NLP for learners – Interrupt and resume training(ModelCheckpoint)

The larger the amount of data used for training, the longer the time required for training and the more difficult it becomes to train all at once.

Therefore, we introduce a method to save the model at the end of each epoch and resume training later.

ModelCheckpoint

from keras.callbacks import ModelCheckpoint
cp_callback = ModelCheckpoint(
    filepath="model.h5",
    verbose=1,
    save_weights_only=False,
    save_freq="epoch")

ModelCheckpoint() saves the model weights and the model itself at the end of each epoch.

filepath is the name of the file to be saved. In this case, we save the model itself, so we specify the h5 format.

If verbose=1, a message is displayed when you save the file; if verbose=0, no message is displayed.

save_weights_only=True saves only the weights of the model, whereas save_weights_only=False saves the model itself.

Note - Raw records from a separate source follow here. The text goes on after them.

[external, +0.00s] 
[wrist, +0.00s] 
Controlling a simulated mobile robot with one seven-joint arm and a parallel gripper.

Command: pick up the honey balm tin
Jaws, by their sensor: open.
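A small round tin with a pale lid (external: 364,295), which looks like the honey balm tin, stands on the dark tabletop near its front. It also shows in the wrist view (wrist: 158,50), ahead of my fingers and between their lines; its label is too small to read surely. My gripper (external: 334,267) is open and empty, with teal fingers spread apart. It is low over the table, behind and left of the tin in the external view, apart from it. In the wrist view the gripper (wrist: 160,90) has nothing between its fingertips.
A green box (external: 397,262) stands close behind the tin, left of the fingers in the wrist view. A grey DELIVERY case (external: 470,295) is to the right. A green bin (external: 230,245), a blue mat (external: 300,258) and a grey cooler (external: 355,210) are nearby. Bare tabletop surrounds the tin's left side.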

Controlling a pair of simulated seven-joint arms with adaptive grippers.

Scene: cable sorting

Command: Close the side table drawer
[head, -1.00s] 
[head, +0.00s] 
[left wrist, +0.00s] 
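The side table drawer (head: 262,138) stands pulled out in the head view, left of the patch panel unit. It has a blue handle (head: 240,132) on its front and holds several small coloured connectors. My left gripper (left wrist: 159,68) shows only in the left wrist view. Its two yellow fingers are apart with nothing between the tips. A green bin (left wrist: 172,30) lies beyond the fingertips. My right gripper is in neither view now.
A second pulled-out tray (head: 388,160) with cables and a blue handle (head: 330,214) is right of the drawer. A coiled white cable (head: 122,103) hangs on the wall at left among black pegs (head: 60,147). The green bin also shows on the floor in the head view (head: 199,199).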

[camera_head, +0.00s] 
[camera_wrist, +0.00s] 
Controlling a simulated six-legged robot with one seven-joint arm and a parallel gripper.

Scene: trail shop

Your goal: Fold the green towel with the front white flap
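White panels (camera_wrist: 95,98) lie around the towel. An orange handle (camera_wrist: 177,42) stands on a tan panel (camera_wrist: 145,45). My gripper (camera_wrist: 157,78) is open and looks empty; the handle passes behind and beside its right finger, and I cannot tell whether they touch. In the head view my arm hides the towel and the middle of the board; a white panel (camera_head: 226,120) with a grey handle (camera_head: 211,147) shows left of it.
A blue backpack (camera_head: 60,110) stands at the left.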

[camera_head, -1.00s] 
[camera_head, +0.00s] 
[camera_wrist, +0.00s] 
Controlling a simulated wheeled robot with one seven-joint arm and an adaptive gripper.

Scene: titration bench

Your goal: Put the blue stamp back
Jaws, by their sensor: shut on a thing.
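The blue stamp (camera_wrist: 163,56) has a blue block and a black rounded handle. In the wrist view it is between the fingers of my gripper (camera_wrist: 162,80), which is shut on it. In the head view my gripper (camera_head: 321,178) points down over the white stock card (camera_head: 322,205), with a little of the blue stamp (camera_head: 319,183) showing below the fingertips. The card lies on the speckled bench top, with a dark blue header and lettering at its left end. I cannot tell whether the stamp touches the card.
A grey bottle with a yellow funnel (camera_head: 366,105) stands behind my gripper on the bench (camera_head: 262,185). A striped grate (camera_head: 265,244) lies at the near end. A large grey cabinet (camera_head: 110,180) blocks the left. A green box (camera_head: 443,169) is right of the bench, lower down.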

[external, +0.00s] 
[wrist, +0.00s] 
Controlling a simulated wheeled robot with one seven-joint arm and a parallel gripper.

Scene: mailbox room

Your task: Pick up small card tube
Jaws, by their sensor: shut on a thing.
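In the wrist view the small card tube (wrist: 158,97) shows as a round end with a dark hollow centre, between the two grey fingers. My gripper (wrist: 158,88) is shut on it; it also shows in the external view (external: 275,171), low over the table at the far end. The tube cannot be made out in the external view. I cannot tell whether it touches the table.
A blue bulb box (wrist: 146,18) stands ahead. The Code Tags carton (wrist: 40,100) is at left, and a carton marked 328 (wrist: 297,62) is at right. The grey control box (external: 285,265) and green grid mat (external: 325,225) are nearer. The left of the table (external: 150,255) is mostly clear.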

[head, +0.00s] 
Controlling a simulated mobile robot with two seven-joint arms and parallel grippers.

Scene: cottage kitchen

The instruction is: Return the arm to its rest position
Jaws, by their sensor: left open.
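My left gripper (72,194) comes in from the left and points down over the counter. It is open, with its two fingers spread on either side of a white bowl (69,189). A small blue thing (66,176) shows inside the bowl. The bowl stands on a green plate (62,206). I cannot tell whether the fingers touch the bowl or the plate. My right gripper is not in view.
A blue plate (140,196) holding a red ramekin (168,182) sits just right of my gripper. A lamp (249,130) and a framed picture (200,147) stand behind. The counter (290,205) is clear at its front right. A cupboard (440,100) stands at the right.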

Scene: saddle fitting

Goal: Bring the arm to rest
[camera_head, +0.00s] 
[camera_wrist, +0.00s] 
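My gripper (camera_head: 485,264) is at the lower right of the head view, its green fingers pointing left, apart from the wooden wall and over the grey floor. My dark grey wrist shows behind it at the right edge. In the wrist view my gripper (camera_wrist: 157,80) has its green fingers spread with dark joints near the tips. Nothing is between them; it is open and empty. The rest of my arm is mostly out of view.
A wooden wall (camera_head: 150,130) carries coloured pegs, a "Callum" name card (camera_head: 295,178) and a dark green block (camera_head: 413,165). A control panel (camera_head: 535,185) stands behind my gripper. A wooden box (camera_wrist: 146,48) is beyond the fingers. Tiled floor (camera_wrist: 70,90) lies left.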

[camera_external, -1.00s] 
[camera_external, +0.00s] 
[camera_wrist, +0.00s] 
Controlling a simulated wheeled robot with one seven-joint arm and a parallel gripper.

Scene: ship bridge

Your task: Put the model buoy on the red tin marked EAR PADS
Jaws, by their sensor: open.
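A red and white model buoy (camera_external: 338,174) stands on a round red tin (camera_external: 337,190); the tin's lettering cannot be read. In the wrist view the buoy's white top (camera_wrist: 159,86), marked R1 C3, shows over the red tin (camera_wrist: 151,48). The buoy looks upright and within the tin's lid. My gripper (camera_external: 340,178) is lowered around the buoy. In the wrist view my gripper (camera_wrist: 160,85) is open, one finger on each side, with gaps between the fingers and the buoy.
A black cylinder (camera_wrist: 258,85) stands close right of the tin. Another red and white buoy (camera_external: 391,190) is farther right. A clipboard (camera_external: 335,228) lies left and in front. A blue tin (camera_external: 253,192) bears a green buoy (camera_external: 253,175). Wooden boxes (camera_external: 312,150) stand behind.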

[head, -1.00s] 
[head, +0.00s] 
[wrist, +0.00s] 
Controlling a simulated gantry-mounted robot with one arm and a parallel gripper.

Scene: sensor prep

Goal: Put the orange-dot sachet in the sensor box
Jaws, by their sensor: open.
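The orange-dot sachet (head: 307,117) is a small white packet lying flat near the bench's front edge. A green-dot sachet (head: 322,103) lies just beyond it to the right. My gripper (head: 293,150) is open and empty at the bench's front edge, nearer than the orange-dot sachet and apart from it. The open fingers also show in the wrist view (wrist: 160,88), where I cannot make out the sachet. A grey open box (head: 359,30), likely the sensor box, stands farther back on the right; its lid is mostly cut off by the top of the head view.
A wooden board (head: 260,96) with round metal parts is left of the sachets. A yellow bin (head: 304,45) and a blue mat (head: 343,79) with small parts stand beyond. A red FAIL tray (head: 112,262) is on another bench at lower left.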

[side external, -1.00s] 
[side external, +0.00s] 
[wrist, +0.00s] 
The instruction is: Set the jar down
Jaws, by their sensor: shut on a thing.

When the model is saved, the model contains the weights. So when you resume training later, you don’t need to load both the weights and the model; you just load the model.

save_freq="epoch" overwrites the files at the end of each epoch. It is recommended that you do not change this value.

model.fit(
    ...... ,
    callbacks=cp_callback)

Finally, ModelCheckpoint() is called by callbacks of fit().

Resume training

model = load_model('model.h5')

load_model() reads the saved model.

If the model itself is loaded, there is no need to build it again. Sequential(), mode.add(), and model.compile() are not necessary.

Remove or comment out these codes and run model.fit().

model.fit(
    ...... ,
    initial_epoch=10,
    callbacks=cp_callback)

initial_epoch indicates the number of epochs from which the training should start. For example, if you have finished the last training at 10 epoch, if you specify initial_epoch=10, the training starts at 11 epoch.

If you don’t use initial_epoch, you will count from 1 epoch.

You don’t necessarily specify a value for initial_epoch, but it is better to do so because you will not know the relationship between the amount of training and the result.